The group is also fundraising. They recently raised more than $500 through a T-shirt sale to benefit the Collateral Repair Project and recruited a number of regular donors for the project among Wesleyan students. They plan to organize more fundraisers for refugee NGOs and international aid organizations in the near future.
In September, President Michael Roth put out a call for ideas for what the Wesleyan community could do to help refugees from Syria, and he reported back in October with a plan for action. Smith, Phillips and Zinser would like to see the university create a scholarship fund for a refugee student to come to Wesleyan. They are reaching out to organizations and individuals for help in identifying qualified and interested students, and plan to coordinate more with the Admission office and administration going forward.
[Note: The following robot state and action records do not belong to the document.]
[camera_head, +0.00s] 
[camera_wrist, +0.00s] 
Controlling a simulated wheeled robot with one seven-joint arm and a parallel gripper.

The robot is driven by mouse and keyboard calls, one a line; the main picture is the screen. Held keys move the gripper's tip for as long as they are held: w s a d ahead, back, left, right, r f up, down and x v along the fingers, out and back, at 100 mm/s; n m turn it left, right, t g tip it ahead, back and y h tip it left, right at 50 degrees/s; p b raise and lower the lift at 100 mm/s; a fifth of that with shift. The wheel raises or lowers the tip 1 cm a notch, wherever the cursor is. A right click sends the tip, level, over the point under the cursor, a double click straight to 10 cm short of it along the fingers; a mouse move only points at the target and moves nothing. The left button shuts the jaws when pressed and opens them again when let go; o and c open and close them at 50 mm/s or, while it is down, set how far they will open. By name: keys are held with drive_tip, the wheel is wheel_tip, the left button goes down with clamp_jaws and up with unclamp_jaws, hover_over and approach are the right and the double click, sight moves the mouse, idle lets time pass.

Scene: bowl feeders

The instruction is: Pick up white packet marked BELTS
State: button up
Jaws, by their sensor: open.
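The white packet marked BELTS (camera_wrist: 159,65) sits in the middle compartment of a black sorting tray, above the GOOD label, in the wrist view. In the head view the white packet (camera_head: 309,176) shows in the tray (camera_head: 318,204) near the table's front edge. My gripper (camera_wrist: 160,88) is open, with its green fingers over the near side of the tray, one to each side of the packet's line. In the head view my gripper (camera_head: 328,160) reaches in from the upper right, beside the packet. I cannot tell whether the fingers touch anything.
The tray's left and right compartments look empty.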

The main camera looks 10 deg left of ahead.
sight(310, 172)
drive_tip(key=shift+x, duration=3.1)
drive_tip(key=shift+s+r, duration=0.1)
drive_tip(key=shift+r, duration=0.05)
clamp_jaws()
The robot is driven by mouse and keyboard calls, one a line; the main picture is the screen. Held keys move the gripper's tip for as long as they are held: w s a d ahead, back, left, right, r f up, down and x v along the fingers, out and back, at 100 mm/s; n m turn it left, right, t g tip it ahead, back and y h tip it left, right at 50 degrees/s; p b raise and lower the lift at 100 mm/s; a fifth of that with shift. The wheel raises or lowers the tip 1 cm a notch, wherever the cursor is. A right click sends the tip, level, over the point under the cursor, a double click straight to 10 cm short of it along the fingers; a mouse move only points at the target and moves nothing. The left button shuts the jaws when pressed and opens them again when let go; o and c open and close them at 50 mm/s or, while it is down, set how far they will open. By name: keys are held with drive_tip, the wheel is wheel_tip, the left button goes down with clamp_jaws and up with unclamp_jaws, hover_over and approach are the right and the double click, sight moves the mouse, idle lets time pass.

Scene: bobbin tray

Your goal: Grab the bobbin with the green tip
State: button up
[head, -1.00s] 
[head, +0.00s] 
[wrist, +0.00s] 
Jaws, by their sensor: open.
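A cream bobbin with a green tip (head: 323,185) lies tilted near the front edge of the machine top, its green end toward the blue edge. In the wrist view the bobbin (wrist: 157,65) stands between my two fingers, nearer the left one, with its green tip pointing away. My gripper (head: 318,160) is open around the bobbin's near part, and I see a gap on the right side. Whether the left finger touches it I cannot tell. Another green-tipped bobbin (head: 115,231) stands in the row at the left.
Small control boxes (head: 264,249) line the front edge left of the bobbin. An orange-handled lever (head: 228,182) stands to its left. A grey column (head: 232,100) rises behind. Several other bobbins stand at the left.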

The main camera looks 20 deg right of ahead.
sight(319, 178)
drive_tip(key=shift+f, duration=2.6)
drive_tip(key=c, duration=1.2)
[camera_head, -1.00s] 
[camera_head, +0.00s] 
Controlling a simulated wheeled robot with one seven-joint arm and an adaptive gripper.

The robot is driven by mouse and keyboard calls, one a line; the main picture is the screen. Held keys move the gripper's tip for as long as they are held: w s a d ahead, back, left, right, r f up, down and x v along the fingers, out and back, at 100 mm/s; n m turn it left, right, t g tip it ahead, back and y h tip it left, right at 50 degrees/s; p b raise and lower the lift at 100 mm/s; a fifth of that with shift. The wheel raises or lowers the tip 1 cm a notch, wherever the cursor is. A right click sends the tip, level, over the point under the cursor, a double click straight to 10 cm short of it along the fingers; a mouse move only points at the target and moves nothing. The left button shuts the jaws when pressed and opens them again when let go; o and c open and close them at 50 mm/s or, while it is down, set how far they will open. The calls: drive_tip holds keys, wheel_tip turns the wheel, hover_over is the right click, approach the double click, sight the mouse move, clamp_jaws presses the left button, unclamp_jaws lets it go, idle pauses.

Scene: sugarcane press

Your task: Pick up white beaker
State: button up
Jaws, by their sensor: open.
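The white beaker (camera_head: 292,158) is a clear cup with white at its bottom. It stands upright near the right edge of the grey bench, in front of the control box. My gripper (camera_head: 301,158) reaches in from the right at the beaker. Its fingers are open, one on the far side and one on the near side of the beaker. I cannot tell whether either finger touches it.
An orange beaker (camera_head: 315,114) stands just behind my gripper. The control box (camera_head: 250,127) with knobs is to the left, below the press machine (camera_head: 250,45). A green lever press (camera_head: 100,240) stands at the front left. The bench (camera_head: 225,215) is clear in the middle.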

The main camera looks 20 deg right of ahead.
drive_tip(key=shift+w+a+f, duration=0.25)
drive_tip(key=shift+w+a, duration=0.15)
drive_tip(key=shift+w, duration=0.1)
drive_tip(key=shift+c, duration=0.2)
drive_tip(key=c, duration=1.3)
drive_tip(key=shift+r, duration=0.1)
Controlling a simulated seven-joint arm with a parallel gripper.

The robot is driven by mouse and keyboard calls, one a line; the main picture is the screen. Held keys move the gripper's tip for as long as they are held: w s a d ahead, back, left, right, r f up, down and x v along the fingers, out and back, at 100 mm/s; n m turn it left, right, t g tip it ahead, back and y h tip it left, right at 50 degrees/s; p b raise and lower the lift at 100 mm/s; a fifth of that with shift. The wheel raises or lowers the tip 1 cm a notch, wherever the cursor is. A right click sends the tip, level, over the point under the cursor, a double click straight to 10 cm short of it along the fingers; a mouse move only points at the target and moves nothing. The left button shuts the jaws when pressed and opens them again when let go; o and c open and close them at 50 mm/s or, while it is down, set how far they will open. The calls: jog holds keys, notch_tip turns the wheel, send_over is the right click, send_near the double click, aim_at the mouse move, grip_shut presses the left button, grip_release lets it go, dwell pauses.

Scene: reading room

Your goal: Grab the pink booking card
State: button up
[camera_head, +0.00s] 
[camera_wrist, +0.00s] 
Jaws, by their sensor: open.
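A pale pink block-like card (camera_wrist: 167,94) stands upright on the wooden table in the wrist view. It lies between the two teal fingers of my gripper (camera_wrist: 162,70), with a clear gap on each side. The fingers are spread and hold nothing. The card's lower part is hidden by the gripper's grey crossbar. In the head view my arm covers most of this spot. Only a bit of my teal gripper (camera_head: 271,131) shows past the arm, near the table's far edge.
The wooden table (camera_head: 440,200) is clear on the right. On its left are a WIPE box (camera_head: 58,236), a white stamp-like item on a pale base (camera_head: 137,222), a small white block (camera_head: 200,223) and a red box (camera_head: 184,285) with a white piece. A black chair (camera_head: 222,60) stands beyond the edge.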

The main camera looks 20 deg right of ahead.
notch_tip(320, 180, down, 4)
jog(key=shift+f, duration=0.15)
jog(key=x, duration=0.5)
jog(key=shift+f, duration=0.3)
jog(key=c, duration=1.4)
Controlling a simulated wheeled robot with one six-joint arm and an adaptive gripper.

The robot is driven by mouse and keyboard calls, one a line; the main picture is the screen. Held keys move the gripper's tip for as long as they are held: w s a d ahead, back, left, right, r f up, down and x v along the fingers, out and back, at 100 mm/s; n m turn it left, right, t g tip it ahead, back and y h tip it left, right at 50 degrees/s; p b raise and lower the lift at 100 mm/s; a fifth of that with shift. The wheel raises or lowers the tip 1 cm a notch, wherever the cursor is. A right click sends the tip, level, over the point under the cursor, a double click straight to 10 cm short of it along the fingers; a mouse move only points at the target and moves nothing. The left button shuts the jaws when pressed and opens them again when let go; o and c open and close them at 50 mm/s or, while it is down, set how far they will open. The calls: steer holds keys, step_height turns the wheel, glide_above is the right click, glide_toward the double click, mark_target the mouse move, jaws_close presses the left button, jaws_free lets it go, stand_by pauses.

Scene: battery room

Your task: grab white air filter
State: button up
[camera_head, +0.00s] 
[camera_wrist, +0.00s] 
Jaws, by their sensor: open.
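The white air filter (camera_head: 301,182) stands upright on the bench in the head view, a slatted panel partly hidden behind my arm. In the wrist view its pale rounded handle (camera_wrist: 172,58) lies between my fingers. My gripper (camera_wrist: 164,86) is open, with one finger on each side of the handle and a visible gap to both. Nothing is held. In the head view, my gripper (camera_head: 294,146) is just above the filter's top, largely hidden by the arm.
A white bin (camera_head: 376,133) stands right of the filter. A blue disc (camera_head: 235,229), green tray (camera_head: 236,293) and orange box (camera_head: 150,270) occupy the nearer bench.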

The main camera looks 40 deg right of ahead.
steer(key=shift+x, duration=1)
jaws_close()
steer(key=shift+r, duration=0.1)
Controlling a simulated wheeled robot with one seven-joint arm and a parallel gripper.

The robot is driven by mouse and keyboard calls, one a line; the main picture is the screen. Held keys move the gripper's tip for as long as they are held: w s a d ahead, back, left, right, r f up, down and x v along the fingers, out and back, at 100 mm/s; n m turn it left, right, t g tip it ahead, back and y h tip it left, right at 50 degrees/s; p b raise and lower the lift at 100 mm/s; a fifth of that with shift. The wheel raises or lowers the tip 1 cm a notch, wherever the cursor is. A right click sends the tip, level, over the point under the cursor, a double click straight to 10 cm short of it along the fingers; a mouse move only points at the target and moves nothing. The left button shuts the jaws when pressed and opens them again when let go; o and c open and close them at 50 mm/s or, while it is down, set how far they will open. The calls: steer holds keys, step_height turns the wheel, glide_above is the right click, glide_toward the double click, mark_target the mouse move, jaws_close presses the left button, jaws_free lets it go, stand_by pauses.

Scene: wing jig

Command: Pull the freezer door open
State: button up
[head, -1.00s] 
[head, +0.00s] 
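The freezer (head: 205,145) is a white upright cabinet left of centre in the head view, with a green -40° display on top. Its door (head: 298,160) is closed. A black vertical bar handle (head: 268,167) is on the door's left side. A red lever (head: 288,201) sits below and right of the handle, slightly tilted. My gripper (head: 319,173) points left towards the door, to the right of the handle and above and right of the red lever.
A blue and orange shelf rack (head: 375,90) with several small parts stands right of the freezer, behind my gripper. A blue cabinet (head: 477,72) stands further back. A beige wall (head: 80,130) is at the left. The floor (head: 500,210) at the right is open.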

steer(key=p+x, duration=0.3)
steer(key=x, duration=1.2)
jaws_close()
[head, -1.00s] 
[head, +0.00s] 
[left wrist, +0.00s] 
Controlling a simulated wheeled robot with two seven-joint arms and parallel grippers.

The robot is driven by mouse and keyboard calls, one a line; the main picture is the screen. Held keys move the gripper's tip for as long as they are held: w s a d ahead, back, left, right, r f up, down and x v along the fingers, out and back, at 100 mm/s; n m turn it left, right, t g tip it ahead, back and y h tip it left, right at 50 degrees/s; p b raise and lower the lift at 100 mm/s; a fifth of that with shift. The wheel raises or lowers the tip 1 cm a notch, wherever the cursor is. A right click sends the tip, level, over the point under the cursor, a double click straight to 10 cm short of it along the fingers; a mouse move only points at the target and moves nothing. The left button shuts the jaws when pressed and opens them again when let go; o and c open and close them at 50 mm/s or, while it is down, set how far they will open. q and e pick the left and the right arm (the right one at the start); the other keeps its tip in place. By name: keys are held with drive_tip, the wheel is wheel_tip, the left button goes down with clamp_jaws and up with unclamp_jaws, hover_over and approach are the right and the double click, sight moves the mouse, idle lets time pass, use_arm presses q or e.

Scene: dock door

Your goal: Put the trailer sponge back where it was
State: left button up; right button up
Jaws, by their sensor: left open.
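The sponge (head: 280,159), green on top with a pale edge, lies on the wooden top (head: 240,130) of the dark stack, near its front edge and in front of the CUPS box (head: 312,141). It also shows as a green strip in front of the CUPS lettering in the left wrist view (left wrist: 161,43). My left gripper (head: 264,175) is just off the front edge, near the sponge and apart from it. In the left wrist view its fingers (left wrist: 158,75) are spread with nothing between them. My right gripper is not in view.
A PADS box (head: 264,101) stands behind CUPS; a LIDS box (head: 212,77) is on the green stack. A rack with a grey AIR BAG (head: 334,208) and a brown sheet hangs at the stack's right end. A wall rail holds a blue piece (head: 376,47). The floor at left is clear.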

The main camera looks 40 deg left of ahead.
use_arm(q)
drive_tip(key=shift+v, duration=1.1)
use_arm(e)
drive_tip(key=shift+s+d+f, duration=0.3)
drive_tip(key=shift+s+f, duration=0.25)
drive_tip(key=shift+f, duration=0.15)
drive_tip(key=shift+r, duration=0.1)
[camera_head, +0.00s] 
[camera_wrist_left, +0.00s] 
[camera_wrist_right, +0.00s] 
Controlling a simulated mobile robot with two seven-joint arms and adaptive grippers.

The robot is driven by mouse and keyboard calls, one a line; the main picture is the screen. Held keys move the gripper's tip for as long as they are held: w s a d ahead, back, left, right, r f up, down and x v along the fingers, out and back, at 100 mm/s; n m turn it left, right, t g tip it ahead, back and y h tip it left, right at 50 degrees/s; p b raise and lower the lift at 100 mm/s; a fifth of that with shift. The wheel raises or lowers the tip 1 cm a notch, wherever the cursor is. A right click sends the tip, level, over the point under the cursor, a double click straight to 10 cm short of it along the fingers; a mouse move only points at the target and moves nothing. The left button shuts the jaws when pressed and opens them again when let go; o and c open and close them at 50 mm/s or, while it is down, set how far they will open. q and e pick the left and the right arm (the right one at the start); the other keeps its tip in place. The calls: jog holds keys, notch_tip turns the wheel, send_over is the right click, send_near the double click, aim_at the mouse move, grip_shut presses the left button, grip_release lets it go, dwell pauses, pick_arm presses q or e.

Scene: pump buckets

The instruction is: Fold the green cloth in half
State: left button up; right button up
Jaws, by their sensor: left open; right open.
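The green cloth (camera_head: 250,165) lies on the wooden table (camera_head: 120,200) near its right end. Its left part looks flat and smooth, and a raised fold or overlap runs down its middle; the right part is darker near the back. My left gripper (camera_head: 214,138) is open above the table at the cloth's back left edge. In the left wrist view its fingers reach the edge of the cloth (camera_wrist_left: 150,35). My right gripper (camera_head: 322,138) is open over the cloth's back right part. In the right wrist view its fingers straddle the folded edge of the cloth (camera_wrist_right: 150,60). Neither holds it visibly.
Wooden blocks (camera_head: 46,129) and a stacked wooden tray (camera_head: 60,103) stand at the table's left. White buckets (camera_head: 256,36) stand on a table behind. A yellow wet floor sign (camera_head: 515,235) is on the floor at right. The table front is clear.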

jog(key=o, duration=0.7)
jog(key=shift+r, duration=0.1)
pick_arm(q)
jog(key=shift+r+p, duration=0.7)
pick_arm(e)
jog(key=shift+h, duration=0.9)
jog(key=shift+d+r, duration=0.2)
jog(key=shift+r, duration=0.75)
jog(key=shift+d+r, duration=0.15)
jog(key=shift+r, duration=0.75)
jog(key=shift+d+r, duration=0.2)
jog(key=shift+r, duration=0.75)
Anyone interested in getting involved with WRP should contact Smith at email@example.com, Phillips at firstname.lastname@example.org or Zinser at email@example.com. They also encourage people to donate to international aid organizations and NGOs, such as UNHCR, WFP, International Rescue Committee, Mercy Corps, Save the Children, Collateral Repair Project, International Refugee Assistance Project and others.
“These organizations are currently stretched really thin and are always in need of funds, so any contribution that you could make would make a world of difference for the refugee communities they serve,” said Phillips.